I’m not going to explain this perfectly, but effectively it took a verbal that could mean the tape recording or the data notation of calls and turned it into a gerund that has the connotation in English of a discrete tape recording (note also the really cloddish use of the passive in a situation where you wouldn’t use it in English).
And from that, Clapper pounced on the “recordings” and presented them — in a quotation taken out of context — as discrete phone calls recorded individually. NSA’s not doing that, he says.
But we knew that. What they’re doing is intercepting call data in bulk and then sorting through what they want to keep.

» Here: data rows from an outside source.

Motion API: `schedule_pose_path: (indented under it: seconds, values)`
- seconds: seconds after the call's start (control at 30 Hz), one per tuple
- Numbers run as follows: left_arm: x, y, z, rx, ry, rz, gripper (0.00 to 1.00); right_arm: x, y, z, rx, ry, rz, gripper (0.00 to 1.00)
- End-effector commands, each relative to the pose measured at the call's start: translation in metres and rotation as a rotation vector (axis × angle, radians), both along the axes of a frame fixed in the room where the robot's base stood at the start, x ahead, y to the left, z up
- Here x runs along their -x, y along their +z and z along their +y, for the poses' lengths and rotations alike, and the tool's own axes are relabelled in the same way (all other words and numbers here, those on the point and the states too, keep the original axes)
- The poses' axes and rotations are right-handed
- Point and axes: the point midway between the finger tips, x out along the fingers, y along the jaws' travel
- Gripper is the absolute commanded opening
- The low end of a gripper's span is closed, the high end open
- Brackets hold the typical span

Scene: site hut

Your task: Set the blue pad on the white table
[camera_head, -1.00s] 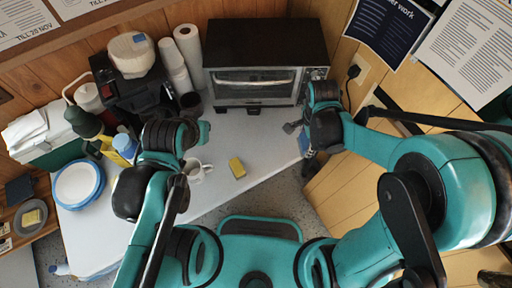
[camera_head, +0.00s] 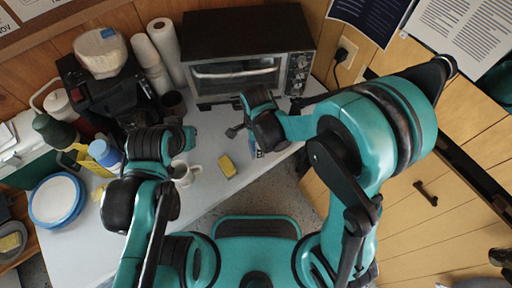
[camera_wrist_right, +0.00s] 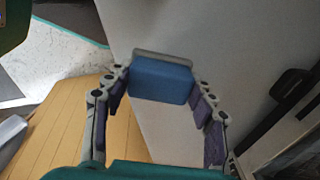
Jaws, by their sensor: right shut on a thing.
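The blue pad (camera_wrist_right: 160,80) is a blue block with a grey edge, held between the fingers of my right gripper (camera_wrist_right: 160,92) in the right wrist view. In the head view my right gripper (camera_head: 245,138) is in front of the toaster oven, near the right edge of the white table (camera_head: 208,200). A small bit of blue shows beneath it; the gap to the table top cannot be judged. My left arm reaches over the table's left part; its wrist (camera_head: 160,145) shows, but its fingers are hidden.
A yellow sponge (camera_head: 227,166) and a white mug (camera_head: 184,175) are on the table between my arms. A toaster oven (camera_head: 240,78) stands behind. Bottles, a coffee machine and a blue-rimmed plate (camera_head: 42,222) crowd the left. Bare table shows around the sponge.

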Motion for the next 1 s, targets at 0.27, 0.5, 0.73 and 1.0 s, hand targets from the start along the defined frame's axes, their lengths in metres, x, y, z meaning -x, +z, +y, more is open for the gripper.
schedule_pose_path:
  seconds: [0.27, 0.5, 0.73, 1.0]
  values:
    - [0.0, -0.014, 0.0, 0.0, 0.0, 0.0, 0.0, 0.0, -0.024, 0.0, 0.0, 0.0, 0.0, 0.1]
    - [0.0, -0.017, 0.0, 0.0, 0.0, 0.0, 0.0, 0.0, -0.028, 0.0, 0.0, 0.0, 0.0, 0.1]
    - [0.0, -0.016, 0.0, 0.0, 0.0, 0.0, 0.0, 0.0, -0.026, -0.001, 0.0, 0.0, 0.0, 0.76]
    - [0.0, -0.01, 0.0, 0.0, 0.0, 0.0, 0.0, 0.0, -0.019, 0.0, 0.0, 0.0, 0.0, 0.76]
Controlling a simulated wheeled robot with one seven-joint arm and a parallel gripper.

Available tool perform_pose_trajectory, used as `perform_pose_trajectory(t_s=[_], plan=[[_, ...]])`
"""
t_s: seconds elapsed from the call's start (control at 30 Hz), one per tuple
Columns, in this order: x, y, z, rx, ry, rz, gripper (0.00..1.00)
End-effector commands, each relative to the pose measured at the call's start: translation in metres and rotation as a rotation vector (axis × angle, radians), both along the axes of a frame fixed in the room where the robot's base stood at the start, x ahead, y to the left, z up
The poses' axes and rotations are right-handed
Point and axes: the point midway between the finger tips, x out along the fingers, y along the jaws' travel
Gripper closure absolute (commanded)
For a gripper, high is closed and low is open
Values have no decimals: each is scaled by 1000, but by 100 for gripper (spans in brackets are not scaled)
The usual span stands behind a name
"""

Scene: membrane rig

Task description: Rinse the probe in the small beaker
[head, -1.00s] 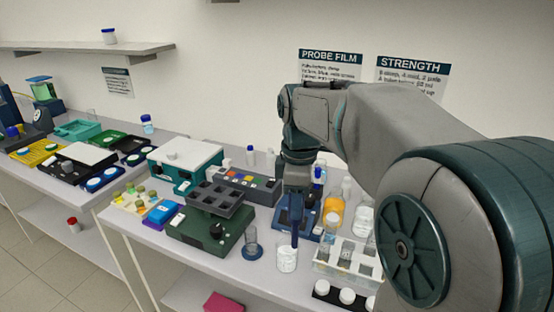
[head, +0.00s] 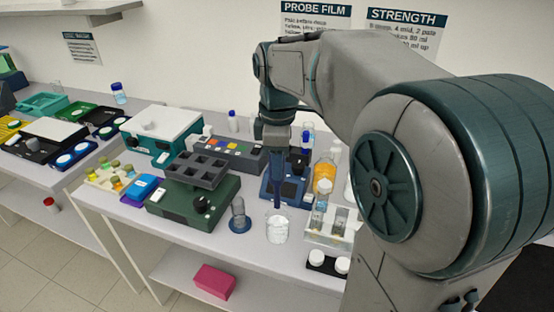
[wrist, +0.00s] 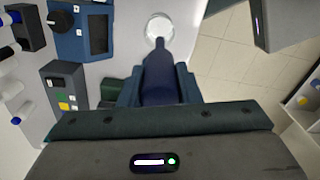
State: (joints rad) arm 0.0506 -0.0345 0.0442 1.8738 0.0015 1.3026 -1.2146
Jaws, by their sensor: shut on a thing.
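My gripper (head: 274,142) is shut on the dark blue probe (head: 278,188), which points straight down. The small beaker (head: 277,230) is clear with pale contents and stands near the front edge of the bench. In the head view the probe's tip appears just above the beaker's rim. In the wrist view the probe (wrist: 160,78) sits between the two fingers of my gripper (wrist: 159,90), and its narrow tip overlaps the near side of the beaker (wrist: 158,24). The exact gap between tip and rim cannot be told.
A glass cylinder on a blue base (head: 239,217) stands left of the beaker. A clear tube rack (head: 330,228) stands close on the right, with white-capped jars in front. A blue meter (head: 270,192) and an orange bottle (head: 325,177) are behind. A green device (head: 190,213) is farther left.

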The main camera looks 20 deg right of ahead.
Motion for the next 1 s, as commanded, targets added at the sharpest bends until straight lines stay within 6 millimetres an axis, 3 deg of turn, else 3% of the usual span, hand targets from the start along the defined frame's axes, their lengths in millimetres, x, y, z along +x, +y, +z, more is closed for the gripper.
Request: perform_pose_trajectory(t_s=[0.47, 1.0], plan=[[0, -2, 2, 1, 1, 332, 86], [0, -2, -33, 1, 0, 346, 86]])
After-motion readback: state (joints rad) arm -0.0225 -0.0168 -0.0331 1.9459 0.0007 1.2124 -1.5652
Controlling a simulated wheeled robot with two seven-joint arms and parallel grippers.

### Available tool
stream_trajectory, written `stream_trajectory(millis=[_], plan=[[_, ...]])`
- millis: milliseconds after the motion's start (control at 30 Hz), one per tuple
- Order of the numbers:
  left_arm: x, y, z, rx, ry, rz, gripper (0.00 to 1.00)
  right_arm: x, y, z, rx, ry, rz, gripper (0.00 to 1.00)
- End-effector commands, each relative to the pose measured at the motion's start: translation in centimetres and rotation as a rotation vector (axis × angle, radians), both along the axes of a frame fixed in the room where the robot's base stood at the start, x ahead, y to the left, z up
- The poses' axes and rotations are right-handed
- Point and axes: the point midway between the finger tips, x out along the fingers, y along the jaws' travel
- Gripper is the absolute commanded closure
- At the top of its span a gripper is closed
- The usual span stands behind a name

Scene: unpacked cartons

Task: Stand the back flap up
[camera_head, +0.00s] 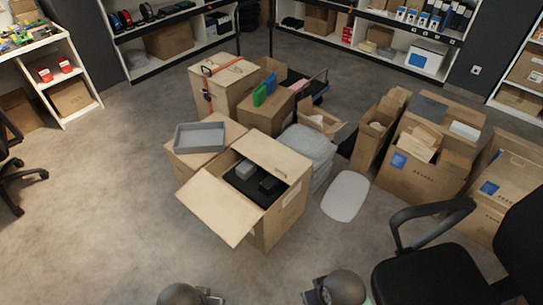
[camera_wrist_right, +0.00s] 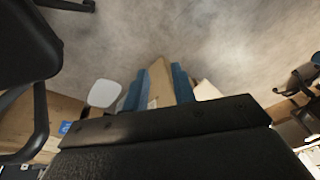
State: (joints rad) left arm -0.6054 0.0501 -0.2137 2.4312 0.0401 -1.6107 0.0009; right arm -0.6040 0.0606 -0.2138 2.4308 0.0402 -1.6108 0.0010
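A brown carton (camera_head: 284,214) stands open in the middle of the floor in the head view. Its back flap (camera_head: 275,153) is a pale panel along the far right of the opening; it looks roughly flat or tilted, and I cannot tell its exact angle. Another flap (camera_head: 217,208) is folded outward at the front left. Inside are a dark insert and a small grey object (camera_head: 246,168). My right gripper (camera_wrist_right: 157,90) shows two blue fingers set apart in the right wrist view, with a tan carton surface beyond between them.
A grey tray (camera_head: 199,137) sits on a carton behind left. A grey stacked bundle (camera_head: 308,148) stands close behind right. A white oval lid (camera_head: 345,195) lies on the floor to the right. A black office chair (camera_head: 440,270) occupies the front right.

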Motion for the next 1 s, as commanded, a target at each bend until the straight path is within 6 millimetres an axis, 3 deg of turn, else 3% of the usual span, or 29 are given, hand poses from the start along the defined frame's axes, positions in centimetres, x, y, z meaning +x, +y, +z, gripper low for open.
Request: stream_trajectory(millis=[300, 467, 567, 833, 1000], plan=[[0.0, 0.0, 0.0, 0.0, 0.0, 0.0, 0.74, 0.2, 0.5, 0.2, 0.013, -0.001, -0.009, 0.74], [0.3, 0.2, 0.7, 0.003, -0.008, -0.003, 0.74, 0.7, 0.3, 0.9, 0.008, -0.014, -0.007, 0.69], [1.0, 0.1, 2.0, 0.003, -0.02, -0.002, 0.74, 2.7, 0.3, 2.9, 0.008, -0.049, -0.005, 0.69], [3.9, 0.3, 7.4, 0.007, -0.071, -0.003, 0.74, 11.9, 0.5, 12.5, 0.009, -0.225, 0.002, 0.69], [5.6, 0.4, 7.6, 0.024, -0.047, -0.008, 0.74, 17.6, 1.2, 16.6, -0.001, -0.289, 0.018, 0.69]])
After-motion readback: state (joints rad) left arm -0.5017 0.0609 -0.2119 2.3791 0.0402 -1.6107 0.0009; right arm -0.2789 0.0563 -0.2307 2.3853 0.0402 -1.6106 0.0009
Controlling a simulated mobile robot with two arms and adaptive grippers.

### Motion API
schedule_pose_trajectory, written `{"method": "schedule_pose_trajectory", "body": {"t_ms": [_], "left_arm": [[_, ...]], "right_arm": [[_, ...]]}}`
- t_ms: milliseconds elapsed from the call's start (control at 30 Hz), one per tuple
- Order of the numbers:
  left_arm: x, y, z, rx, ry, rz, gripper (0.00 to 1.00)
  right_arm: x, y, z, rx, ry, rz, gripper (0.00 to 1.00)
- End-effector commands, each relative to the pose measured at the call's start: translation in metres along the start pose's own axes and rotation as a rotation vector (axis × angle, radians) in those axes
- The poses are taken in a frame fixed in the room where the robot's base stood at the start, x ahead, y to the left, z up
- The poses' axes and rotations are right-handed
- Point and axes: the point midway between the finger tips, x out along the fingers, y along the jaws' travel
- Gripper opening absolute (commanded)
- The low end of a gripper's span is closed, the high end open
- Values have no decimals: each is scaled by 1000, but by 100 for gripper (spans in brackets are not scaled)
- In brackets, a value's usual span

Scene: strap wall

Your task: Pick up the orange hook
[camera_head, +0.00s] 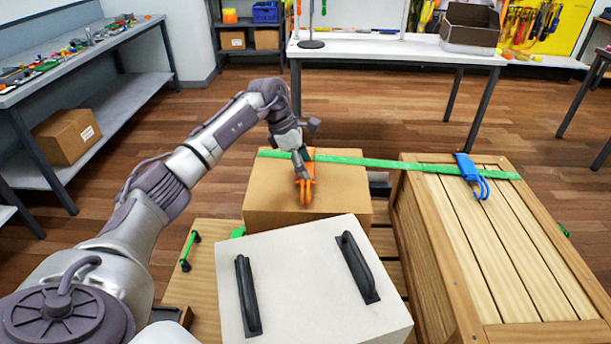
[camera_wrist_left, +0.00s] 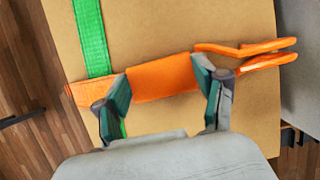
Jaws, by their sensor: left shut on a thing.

It’s worth noting that the comment on the Boundless Informant screen Le Monde gets this from, however, refers to a more accurate calls “interceptées.” None of that excuses Le Monde’s presentation of it as such, particularly not its weak English translation which Clapper exploited (which isn’t, however, the actual language that has given François Hollande an opportunity to pretend to be shocked, and his English-only gotcha would be useful in refuting this for actual French readers). But that’s one source of the gotcha.
Now, as I said, this is relatively unprecedented. In the recent “interview” with Keith Alexander, NSA issued non-denial denials about info sharing with Israel. But there have been few very specific denials like this one.
And why would there be? Should we now assume all the other facts that have come out, anywhere in the world, are true? That Clapper has gone out of his way to do so, it seems, suggests the IC doesn’t dispute any other facts, which is almost certainly not the case, but nevertheless a fair assumption given their attention to this discrete point.
The one exception to this general rule, though, suggests why Clapper may have used this bad translation to claim gotcha! It just so happens to pertain to the WSJ story on upstream Internet collection, which offers this description of how the collection works (note, this would differ from the upstream collection in France in communication type — phone versus Internet — and presumably the degree of filtering going on).
The systems operate like this: The NSA asks telecom companies to send it various streams of Internet traffic it believes most likely to contain foreign intelligence. This is the first cut of the data.
These requests don’t ask for all Internet traffic. Rather, they focus on certain areas of interest, according to a person familiar with the legal process. “It’s still a large amount of data, but not everything in the world,” this person says.
The second cut is done by NSA. It briefly copies the traffic and decides which communications to keep based on what it calls “strong selectors”—say, an email address, or a large block of computer addresses that correspond to an organization it is interested in. In making these decisions, the NSA can look at content of communications as well as information about who is sending the data.
The big takeaway from that article was that the initial run on this data at the telecoms have the ability to get 75% of the Internet content in the US, a number just as impressive as the 70.3 million calls in a month.
The system has the capacity to reach roughly 75% of all U.S. Internet traffic in the hunt for foreign intelligence, including a wide array of communications by foreigners and Americans. In some cases, it retains the written content of emails sent between citizens within the U.S. and also filters domestic phone calls made with Internet technology, these people say.
To deny that claim, ODNI issued an even more misleading denial (and one that ultimately presented no complaint about the WSJ reporting).
The reports leave readers with the impression that NSA is sifting through as much as 75% of the United States’ online communications, which is simply not true.
That is, as with Le Monde’s admittedly misleading bad translations, Clapper denied something other than what the article in chief claimed (though again, I do think Le Monde got legitimately gotchaed here).
Perhaps the most interesting aspect of this is the recurrent efforts to use gimmicks to deny misrepresentations but not the underlying discussion that NSA is getting access to (whether an analyst touches it or not) unbelievable volumes of communications.
It’s becoming the one thing they try to deny, over and over, via whatever means no matter how dishonest. And yet thus far, this linguistic gotcha is the closest they’ve ever come to ever issuing a factually honest denial to the otherwise confirmed fact that they are collecting vast amount of data directly off telecom backbones.